Some law firms or solos searching for efficiency and ways to trim overhead have considered arrangements with a “professional employer organization,” or PEO. A PEO, which some states permit by statute, is a separate company to which an organization allocates some or all of its human resources functions. The PEO sometimes acts as a co-employer of the organization’s employees.
PEO’s typically offer a range of HR functions, including payroll, attendance and time-keeping, employment taxes, health and life insurance benefits, retirement plans and workers’ compensation claims.
PEO ethics issues for lawyers
PEO’s were not constituted with the professional responsibilities of lawyers in mind, and they raise some significant ethics issues that lawyers must consider before deciding to enter into an arrangement with a PEO.
Ethics committees in several jurisdictions have weighed in with guidance, including the Association of the Bar of the City of New York, which issued its opinion earlier this month.
The ABCNY pointed to New York’s PEO Act, defining the PEO as a business that enters into a written contract with a client organization to “co-employ all or a majority of the employees” of the organization and to share in the right to direct and control employees.
The ABCNY identified several ethics issues for law firms or solos who might find a PEO to be attractive:
- Duty to exercise independent judgment — several New York Rules of Professional Conduct require that lawyers exercise independent judgment on behalf of their clients, and prohibit any interference by third parties, including non-lawyers. See NYRPC 1.8(f), 5.4(c), 5.4(d)(3). At a minimum, the PEO must not have the authority to hire, terminate, discipline or otherwise control employees in connection with any aspect of the practice of law.
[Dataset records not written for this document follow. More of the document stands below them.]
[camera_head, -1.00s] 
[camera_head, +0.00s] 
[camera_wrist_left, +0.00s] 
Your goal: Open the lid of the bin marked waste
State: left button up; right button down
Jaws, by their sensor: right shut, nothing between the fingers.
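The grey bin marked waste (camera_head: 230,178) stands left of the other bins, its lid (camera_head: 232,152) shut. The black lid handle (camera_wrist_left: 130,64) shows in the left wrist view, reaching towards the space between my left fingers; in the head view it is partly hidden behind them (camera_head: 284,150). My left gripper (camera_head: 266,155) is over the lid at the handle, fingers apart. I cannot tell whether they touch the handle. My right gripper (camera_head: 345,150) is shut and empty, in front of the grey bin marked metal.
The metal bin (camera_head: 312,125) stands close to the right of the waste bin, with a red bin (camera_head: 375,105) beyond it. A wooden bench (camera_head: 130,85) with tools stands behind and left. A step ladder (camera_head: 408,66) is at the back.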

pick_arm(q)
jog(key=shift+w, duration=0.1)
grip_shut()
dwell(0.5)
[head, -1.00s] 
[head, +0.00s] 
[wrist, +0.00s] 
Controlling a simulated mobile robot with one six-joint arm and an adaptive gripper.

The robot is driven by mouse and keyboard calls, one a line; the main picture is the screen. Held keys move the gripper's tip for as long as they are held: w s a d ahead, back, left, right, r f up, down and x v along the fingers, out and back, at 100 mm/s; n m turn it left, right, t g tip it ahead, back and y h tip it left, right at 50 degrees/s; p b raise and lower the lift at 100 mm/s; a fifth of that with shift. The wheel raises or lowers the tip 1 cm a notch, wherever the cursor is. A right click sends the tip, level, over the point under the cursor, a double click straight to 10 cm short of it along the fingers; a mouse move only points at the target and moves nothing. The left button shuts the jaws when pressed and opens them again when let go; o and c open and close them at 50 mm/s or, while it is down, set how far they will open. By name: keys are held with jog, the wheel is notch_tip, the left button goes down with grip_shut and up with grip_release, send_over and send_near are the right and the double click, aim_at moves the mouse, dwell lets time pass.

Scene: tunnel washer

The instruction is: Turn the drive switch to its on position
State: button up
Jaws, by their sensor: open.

- Duty of confidentiality — to comply with NYRPC 1.6, arrangements with a PEO must include reasonable safeguards to prevent confidential information from being shared with the PEO or accessed by the PEO.
- Duty to avoid conflicts — PEO’s provide services to many different organizations simultaneously, and given this business model, they might service law firms with clients adverse to each other. The ABCNY concluded that this did not present any conflict problem, as long as the PEO did not access client confidential information.
- Prohibition against sharing fees with non-lawyers — any payment arrangement with a PEO must be structured so that it does not constitute fee-sharing, as barred by NYRPC 5.4(a). Most PEO’s charge a fee based on a percentage of total payroll, although other arrangements also exist, such as flat fees or fees per employee. As long as the PEO’s compensation is not based on the fees paid by the law firm’s clients, it does not violate the prohibition against fee-sharing.
Other state ethics opinions on PEO’s
Several other state ethics opinions point to similar concerns and ethical constraints. See Ohio St. Bar Ass’n Legal Ethics & Prof’l Cond. Comm. Inf. Adv. Op. 2011-02 (Dec. 2, 2011); D.C. Bar Ass’n Ethics Comm. Op. 304 ( Feb. 20, 2011); Conn. Bar Ass’n Comm. on Prof’l Ethics Op. 02-08 (June 24, 2002); N.H. Bar Ass’n Ethics Comm. Formal Op. 1989-90/9 (July 25, 1990); Colo. Bar Ass’n Ethics Comm. Abs. 2007-9 (2007); N.C. State Bar Ass’n Ethics Comm. Formal Op. 6 (July 25, 2003); Tex. St. Ct. Prof’l Ethics Comm. Op. 560 (Aug. 2005).
If a PEO seems like it might be an option for you or your firm, check your state’s statutes, and your state’s ethics opinions. The National Association for Professional Employer Organizations also might be a useful resource.